Un premier groupe de migrants expulsés d'Italie doit arriver mercredi en Albanie, en application de l'accord controversé mis en place par Giorgia Meloni. Une première en Europe.
Article rédigé par Isabelle Labeyrie
Radio France
Publié Mis à jour
Temps de lecture : 3min
Les préfabriqués d'un centre d'accueil de migrants en Albanie, en octobre 2024. (ADNAN BECI / AFP)

Seize hommes originaires d'Égypte et du Bangladesh, secourus, dimanche 13 octobre, en mer par les autorités italiennes, dormiront mercredi 16 octobre en Albanie, dans les préfabriqués entourés de grillages d'un camp de rétention avant leur probable expulsion. Cet accord de sous-traitance a été signé pour cinq ans et si l'Italie a choisi l'Albanie, qui n'est pas encore dans l'Union européenne, c'est parce que les deux pays ont gardé des liens économiques et culturels très forts.

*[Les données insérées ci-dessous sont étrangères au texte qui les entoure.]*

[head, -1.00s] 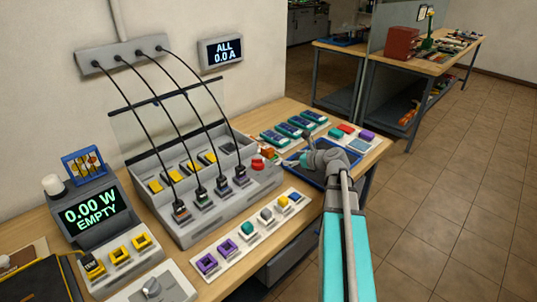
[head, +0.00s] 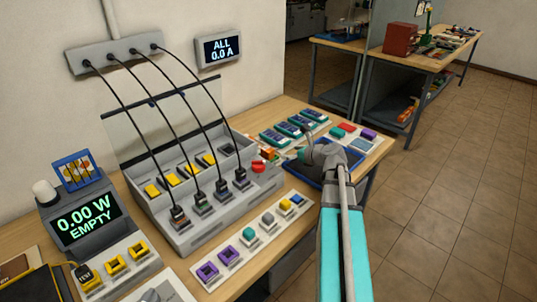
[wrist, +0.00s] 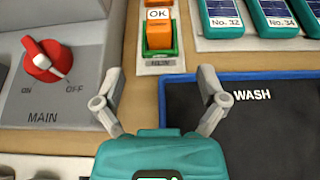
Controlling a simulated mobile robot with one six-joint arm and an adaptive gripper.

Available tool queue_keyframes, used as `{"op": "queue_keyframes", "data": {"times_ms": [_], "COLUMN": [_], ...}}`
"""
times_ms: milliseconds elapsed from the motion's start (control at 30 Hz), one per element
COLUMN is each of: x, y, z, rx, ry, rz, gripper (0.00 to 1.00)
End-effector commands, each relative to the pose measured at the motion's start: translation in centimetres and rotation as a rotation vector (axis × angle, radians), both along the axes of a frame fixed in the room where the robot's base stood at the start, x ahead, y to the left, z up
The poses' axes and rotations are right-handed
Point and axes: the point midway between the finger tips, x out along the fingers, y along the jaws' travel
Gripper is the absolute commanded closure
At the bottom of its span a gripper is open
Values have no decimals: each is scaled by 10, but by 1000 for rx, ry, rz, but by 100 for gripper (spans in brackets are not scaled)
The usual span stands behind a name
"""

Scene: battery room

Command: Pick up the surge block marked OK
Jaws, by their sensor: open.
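The orange surge block (wrist: 160,38) shows at the top middle of the wrist view, with a white label reading OK at its upper part. It sits in a green holder (wrist: 176,50) on a pale plate, and its far end is cut off by the frame edge. My gripper (wrist: 162,74) is open and empty, its two fingers spread on either side of the block's line, on the near side of it and apart from it. In the head view the orange block (head: 267,153) is small, left of my gripper (head: 304,155), whose fingers are hard to make out there.
A red MAIN rotary switch (wrist: 47,61) on a grey housing stands left of the gripper. A dark blue-rimmed WASH tray (wrist: 270,115) lies to its right. Blue numbered modules (wrist: 219,14) lie beyond the tray. A grey charging rack (head: 190,232) with cables stands at left.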

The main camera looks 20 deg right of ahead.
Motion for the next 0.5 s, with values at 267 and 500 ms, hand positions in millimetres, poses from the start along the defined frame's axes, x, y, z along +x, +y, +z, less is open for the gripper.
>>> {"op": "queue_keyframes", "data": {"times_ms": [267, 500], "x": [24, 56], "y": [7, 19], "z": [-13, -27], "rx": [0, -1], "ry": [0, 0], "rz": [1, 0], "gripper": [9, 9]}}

Ces hommes sont les premiers concernés et à terme les centres albanais pourront accueillir 3 000 personnes. C'est "une voie nouvelle, courageuse" se félicitait, mardi 15 octobre devant les sénateurs, la cheffe du gouvernement italien, Giorgia Meloni, patronne du parti d’extrême droite Fratelli d'Italia. L'Italie, dit-elle, "montre l'exemple".

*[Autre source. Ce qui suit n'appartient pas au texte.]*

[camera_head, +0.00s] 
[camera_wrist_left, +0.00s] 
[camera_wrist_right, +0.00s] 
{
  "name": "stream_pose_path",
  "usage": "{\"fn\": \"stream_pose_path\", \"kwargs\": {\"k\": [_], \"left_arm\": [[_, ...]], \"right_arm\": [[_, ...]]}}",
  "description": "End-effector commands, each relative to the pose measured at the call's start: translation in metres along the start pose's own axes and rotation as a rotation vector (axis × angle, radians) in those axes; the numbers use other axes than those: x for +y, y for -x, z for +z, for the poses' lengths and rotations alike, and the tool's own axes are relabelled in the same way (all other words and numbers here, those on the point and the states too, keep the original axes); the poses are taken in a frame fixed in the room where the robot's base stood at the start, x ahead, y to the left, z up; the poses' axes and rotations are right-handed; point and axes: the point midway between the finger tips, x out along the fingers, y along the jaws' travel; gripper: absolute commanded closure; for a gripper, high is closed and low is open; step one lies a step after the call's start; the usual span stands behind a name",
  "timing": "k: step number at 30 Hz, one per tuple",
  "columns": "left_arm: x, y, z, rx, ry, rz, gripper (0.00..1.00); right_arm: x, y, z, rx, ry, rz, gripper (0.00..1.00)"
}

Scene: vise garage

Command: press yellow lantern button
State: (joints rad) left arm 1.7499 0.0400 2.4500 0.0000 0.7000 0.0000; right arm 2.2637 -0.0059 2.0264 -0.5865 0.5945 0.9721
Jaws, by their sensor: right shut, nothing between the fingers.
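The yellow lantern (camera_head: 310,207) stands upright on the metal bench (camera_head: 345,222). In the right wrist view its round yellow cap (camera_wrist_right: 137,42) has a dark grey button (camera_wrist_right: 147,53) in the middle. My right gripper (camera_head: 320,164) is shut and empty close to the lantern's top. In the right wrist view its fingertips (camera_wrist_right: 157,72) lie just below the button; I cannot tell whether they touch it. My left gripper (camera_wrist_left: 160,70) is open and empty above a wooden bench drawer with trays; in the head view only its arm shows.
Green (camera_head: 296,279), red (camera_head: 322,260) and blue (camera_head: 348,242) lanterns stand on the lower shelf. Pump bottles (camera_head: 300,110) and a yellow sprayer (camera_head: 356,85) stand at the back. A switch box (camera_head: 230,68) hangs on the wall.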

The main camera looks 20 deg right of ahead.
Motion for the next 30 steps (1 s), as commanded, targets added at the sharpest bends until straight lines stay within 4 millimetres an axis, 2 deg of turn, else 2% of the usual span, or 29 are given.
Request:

Pour les ONG d'aide aux migrants, cette externalisation des demandes d'asile est "coûteuse, cruelle, contre-productive", mais les Européens pourraient être séduits. À commencer par la présidente de la Commission, Ursula von der Leyen, qui juste avant le sommet des chefs d'État des 17 et 18 octobre à Bruxelles, acte son virage à droite. Dans une lettre aux 27, elle appelle à tirer les "leçons" de l'accord entre Rome et Tirana.

Aujourd'hui, dans l'Union européenne, moins de 20% des décisions d’expulsion sont suivies d’effets. Les accords récents avec la Tunisie, l’Égypte ou la Libye ne sont pas suffisants. "Il faut une nouvelle loi", dit la cheffe de l'exécutif européen, pour permettre le transfert et la détention des migrants en situation irrégulière dans des "hubs" situés hors Europe. Elle appelle ça "rationaliser le processus de retour".

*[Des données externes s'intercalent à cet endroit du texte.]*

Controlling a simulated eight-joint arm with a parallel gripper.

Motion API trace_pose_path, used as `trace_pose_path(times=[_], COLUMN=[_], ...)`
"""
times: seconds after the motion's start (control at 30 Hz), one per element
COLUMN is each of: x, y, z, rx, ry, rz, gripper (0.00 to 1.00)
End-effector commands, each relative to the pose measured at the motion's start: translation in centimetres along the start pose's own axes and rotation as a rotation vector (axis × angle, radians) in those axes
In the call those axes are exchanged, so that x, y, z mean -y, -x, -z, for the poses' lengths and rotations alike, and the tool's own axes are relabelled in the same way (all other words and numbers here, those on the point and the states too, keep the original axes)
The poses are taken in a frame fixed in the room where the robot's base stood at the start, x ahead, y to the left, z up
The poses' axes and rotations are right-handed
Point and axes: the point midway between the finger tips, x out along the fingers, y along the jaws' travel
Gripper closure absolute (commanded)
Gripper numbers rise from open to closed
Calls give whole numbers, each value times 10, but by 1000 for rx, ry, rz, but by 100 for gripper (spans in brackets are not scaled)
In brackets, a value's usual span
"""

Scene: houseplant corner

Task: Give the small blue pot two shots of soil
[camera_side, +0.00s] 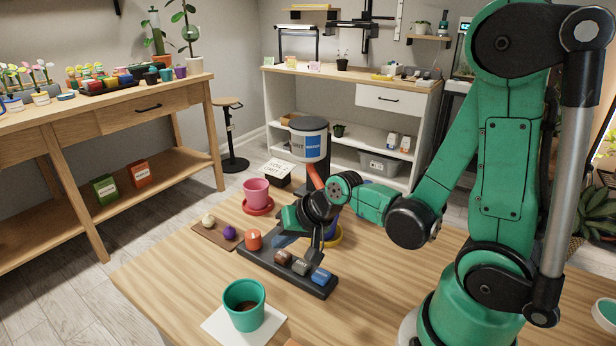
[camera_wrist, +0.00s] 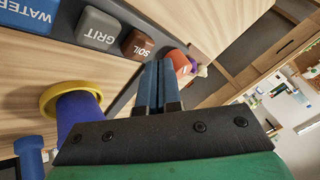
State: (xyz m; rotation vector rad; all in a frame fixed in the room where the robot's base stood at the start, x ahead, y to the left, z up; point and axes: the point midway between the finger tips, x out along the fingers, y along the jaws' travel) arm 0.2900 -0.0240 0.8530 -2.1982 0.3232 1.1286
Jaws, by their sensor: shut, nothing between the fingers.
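The small blue pot (camera_wrist: 80,112) stands by a yellow saucer (camera_wrist: 47,100) in the wrist view. In the side view my arm mostly hides the pot, and part of the yellow saucer (camera_side: 335,240) shows. A dark button panel (camera_side: 262,262) carries a brown SOIL button (camera_side: 283,257), a grey GRIT button (camera_side: 301,267), a blue WATER button (camera_side: 320,276) and an orange-red button (camera_side: 253,239). My gripper (camera_wrist: 157,66) is shut and empty. Its blue fingertips are close to the panel, beside the SOIL button (camera_wrist: 137,45); contact cannot be told. The pot's inside is hidden.
The dispenser (camera_side: 310,140) with a red spout (camera_side: 314,177) stands behind my wrist. A pink pot (camera_side: 256,193) on a red saucer is behind the panel. A teal pot (camera_side: 244,303) holding soil stands in front on a white sheet. A purple ball (camera_side: 229,233) lies left.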

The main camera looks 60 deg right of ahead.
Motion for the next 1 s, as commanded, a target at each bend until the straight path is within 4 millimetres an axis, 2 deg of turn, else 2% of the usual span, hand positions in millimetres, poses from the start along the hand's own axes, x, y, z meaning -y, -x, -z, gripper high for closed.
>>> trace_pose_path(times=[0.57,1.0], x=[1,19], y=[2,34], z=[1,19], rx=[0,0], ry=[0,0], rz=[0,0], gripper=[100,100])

S'attaquer à la directive retour

Il y a quelques années, ce genre de proposition était inimaginable. En 2018 la même Commission avait condamné le projet britannique de "délocalisation" au Rwanda qui finalement n'a pas abouti. Cependant, l’échiquier politique s'est déplacé vers la droite et les partis nationalistes sont sortis renforcés des élections européennes.

Les États eux-mêmes font pression pour aller plus loin que le pacte sur l'asile et l'immigration, qui n'est même pas encore entré en vigueur. Chez elle, la Pologne veut suspendre provisoirement le droit d’asile, l’Allemagne a déjà réintroduit les contrôles à ses frontières, et en France l'exécutif réclame une nouvelle loi immigration.

Au niveau européen, l'idée est de s'attaquer à la directive retour qui date de 2008 et qui est désormais jugée beaucoup trop laxiste. Elle dit, par exemple, que le placement en rétention ne peut intervenir qu’en "dernier ressort". Une précédente tentative de modification avait été entravée par les eurodéputés et les ONG qui y voyaient une atteinte aux droits des migrants. Cette fois-ci, la dynamique globale de surenchère sur tout le continent offre un contexte bien plus favorable.